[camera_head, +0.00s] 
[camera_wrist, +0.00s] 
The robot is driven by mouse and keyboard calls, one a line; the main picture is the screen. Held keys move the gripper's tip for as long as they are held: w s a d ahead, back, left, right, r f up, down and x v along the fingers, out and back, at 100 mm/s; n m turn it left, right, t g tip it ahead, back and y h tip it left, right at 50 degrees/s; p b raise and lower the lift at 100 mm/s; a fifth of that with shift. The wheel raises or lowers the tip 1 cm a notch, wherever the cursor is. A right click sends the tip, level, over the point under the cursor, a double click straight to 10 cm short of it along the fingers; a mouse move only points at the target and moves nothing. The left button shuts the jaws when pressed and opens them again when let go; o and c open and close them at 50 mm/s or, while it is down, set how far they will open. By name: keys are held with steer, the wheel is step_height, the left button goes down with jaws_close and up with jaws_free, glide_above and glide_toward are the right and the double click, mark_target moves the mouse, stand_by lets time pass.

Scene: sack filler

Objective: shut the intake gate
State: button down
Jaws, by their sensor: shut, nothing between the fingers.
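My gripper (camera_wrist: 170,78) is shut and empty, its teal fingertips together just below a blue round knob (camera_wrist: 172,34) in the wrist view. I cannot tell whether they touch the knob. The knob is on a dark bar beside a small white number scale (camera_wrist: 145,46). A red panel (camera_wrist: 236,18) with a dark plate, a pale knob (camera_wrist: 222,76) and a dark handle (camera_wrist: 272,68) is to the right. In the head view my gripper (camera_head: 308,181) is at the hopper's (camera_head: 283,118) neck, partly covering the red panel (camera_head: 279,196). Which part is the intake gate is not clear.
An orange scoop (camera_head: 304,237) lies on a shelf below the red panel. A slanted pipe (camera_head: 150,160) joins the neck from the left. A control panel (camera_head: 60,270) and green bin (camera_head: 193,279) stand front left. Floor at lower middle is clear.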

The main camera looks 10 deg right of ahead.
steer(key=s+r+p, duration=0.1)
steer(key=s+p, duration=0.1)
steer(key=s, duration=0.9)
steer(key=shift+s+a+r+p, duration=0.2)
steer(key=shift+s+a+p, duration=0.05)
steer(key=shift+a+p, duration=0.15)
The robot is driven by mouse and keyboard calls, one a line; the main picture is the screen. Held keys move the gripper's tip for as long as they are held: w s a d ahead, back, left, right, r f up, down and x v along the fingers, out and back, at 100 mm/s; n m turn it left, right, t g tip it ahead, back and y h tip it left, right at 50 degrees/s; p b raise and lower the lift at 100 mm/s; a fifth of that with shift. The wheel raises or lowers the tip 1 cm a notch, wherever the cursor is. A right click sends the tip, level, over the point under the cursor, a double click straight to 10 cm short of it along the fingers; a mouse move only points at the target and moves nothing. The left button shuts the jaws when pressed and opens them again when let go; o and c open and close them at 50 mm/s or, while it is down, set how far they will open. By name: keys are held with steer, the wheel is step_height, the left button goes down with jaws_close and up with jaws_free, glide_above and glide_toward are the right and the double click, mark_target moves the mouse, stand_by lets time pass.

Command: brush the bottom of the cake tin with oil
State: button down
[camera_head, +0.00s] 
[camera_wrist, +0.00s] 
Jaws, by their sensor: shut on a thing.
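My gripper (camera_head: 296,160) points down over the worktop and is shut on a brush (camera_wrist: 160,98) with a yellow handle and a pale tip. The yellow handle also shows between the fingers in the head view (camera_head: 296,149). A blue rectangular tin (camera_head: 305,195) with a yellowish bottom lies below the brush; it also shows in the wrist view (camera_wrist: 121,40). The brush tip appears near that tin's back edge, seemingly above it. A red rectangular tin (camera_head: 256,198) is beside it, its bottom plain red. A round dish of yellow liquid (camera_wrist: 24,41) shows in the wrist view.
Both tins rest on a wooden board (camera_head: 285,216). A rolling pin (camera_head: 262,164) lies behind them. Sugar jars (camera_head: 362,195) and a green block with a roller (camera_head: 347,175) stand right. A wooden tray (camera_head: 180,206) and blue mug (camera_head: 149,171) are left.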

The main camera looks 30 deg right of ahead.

> _Aim_:
Repeat the data above, word for word.

> _Task output_:
[camera_head, +0.00s] 
[camera_wrist, +0.00s] 
The robot is driven by mouse and keyboard calls, one a line; the main picture is the screen. Held keys move the gripper's tip for as long as they are held: w s a d ahead, back, left, right, r f up, down and x v along the fingers, out and back, at 100 mm/s; n m turn it left, right, t g tip it ahead, back and y h tip it left, right at 50 degrees/s; p b raise and lower the lift at 100 mm/s; a fifth of that with shift. The wheel raises or lowers the tip 1 cm a notch, wherever the cursor is. A right click sends the tip, level, over the point under the cursor, a double click straight to 10 cm short of it along the fingers; a mouse move only points at the target and moves nothing. The left button shuts the jaws when pressed and opens them again when let go; o and c open and close them at 50 mm/s or, while it is down, set how far they will open. By name: keys are held with steer, the wheel is step_height, the left button goes down with jaws_close and up with jaws_free, glide_above and glide_toward are the right and the double click, mark_target moves the mouse, stand_by lets time pass.

Scene: sack filler

Objective: shut the intake gate
State: button down
Jaws, by their sensor: shut, nothing between the fingers.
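My gripper (camera_wrist: 170,78) is shut and empty, its teal fingertips together just below a blue round knob (camera_wrist: 172,34) in the wrist view. I cannot tell whether they touch the knob. The knob is on a dark bar beside a small white number scale (camera_wrist: 145,46). A red panel (camera_wrist: 236,18) with a dark plate, a pale knob (camera_wrist: 222,76) and a dark handle (camera_wrist: 272,68) is to the right. In the head view my gripper (camera_head: 308,181) is at the hopper's (camera_head: 283,118) neck, partly covering the red panel (camera_head: 279,196). Which part is the intake gate is not clear.
An orange scoop (camera_head: 304,237) lies on a shelf below the red panel. A slanted pipe (camera_head: 150,160) joins the neck from the left. A control panel (camera_head: 60,270) and green bin (camera_head: 193,279) stand front left. Floor at lower middle is clear.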

The main camera looks 10 deg right of ahead.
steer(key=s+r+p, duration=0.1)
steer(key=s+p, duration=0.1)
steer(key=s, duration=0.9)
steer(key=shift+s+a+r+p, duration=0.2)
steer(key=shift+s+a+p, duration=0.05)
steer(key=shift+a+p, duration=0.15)
The robot is driven by mouse and keyboard calls, one a line; the main picture is the screen. Held keys move the gripper's tip for as long as they are held: w s a d ahead, back, left, right, r f up, down and x v along the fingers, out and back, at 100 mm/s; n m turn it left, right, t g tip it ahead, back and y h tip it left, right at 50 degrees/s; p b raise and lower the lift at 100 mm/s; a fifth of that with shift. The wheel raises or lowers the tip 1 cm a notch, wherever the cursor is. A right click sends the tip, level, over the point under the cursor, a double click straight to 10 cm short of it along the fingers; a mouse move only points at the target and moves nothing. The left button shuts the jaws when pressed and opens them again when let go; o and c open and close them at 50 mm/s or, while it is down, set how far they will open. By name: keys are held with steer, the wheel is step_height, the left button goes down with jaws_close and up with jaws_free, glide_above and glide_toward are the right and the double click, mark_target moves the mouse, stand_by lets time pass.

Command: brush the bottom of the cake tin with oil
State: button down
[camera_head, +0.00s] 
[camera_wrist, +0.00s] 
Jaws, by their sensor: shut on a thing.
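My gripper (camera_head: 296,160) points down over the worktop and is shut on a brush (camera_wrist: 160,98) with a yellow handle and a pale tip. The yellow handle also shows between the fingers in the head view (camera_head: 296,149). A blue rectangular tin (camera_head: 305,195) with a yellowish bottom lies below the brush; it also shows in the wrist view (camera_wrist: 121,40). The brush tip appears near that tin's back edge, seemingly above it. A red rectangular tin (camera_head: 256,198) is beside it, its bottom plain red. A round dish of yellow liquid (camera_wrist: 24,41) shows in the wrist view.
Both tins rest on a wooden board (camera_head: 285,216). A rolling pin (camera_head: 262,164) lies behind them. Sugar jars (camera_head: 362,195) and a green block with a roller (camera_head: 347,175) stand right. A wooden tray (camera_head: 180,206) and blue mug (camera_head: 149,171) are left.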

The main camera looks 30 deg right of ahead.

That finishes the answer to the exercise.